Statewide temperatures rose 1.7° between 1895 and 2011. California is expected to gain 2.7° in the first half of this century. Expected effects include more frequent large storms, greater demand for electrical power on hot days, and increased wildfires.
Despite the likelihood of stronger storms, California reservoirs may well find themselves with a shorter water supply on average. California's historic water supply system for both power generation and drinking water storage was built on the assumption that most of the state's usable precipitation falls in winter as snow in the mountains. Snowmelt has recharged the reservoirs each year, and managers could anticipate the next year's supplies by measuring snowpack.
Three quarters of California's hydroelectric power is supplied by "high-elevation" facilities built above 1,000 feet in elevation. These facilities typically have small reservoirs, and are thus quite vulnerable to reduction in output due to reduced snowpack. Many of these hydropower facilities are in the Sierra Nevada, the region in California where warming has been the most marked. The report forecasts significant reduction in power output from these high-elevation plants during hot summer months, when demand for electricity is greatest in California.
Compounding this problem is the greater likelihood of wildfires brought about by climate change. Climate is linked to wildfires by a variety of factors, ranging from warmer winters that kill fewer bark beetles to drier conditions overall to increased prevalence of summer lightning storms. Burned-over landscapes like those surrounding reservoirs in the Sierra Nevada can erode catastrophically after damaging fires, and silt washed off burned landscapes will inevitably find its way into reservoirs, reducing the state's hydroelectric capacity still further.

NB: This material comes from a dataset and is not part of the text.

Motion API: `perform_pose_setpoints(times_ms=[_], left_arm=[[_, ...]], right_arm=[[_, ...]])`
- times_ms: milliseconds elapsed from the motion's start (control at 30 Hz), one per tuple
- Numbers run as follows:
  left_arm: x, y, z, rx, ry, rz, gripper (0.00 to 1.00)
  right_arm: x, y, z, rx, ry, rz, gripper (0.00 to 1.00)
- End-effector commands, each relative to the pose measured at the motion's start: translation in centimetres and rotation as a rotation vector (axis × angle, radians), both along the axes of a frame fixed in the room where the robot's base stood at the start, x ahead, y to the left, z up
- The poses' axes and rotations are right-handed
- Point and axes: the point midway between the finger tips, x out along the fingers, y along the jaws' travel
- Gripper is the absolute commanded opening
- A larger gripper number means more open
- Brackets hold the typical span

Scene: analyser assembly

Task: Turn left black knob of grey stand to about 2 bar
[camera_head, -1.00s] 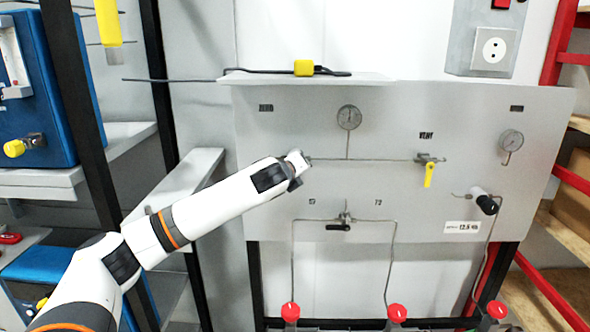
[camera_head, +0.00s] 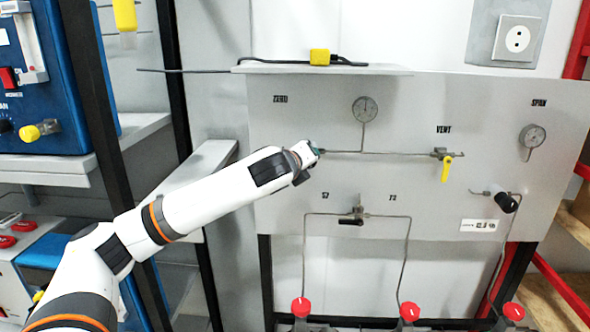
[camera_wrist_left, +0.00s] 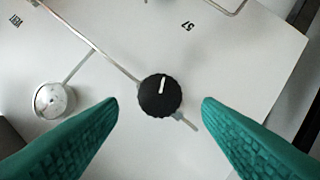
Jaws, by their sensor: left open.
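The grey stand's panel (camera_head: 290,200) stands in front of me. In the left wrist view, the left black knob (camera_wrist_left: 160,95) is a round black knob with a white pointer line, on a thin pipe. It lies between the green fingertips of my open left gripper (camera_wrist_left: 160,108), apart from both. In the head view my left gripper (camera_head: 316,150) reaches the panel's left part and hides this knob. A round gauge (camera_head: 365,109) sits above the pipe to the right; it also shows in the wrist view (camera_wrist_left: 53,100), its reading too small to tell. My right gripper is not in view.
A yellow VENT valve handle (camera_head: 447,168), a second gauge (camera_head: 532,136) and another black knob (camera_head: 507,203) are further right on the panel. A black-handled valve (camera_head: 352,221) sits below. Red knobs (camera_head: 301,308) line the bottom. A blue device (camera_head: 40,80) stands left.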

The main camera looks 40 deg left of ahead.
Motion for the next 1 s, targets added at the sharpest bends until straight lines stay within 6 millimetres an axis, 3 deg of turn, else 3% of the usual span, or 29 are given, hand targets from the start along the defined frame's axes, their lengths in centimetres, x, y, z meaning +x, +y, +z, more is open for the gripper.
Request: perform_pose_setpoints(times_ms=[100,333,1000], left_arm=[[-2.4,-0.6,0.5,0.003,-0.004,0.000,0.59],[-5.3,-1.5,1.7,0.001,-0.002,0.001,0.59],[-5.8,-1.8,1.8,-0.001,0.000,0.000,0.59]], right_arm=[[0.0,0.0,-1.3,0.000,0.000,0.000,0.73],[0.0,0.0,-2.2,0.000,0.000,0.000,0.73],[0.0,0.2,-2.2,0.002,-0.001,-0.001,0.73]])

Increased likelihood of wildfires will also make the power distribution system far more vulnerable, especially in the mountains near Los Angeles and the crucial northeastern corner of the state, our link to the reliable hydropower of the Pacific Northwest. Even in the absence of fire, an increase in hot days will increase the electrical resistance of the transmission lines, by as much as 7-9%.
The report points out that reliance on our current system of long-distance power transmission will become increasingly risky as those transmission lines become ever more vulnerable, and suggests microgrids and distributed generation as a possible remedy to this vulnerability.
The report was conducted by the CEC and Climate Change Center under the auspices of the California Environmental Protection Agency, as directed by a Executive Order signed by Arnold Schwarzenegger in June 2005 that requires periodic science reports on the potential impacts of climate change on the California economy.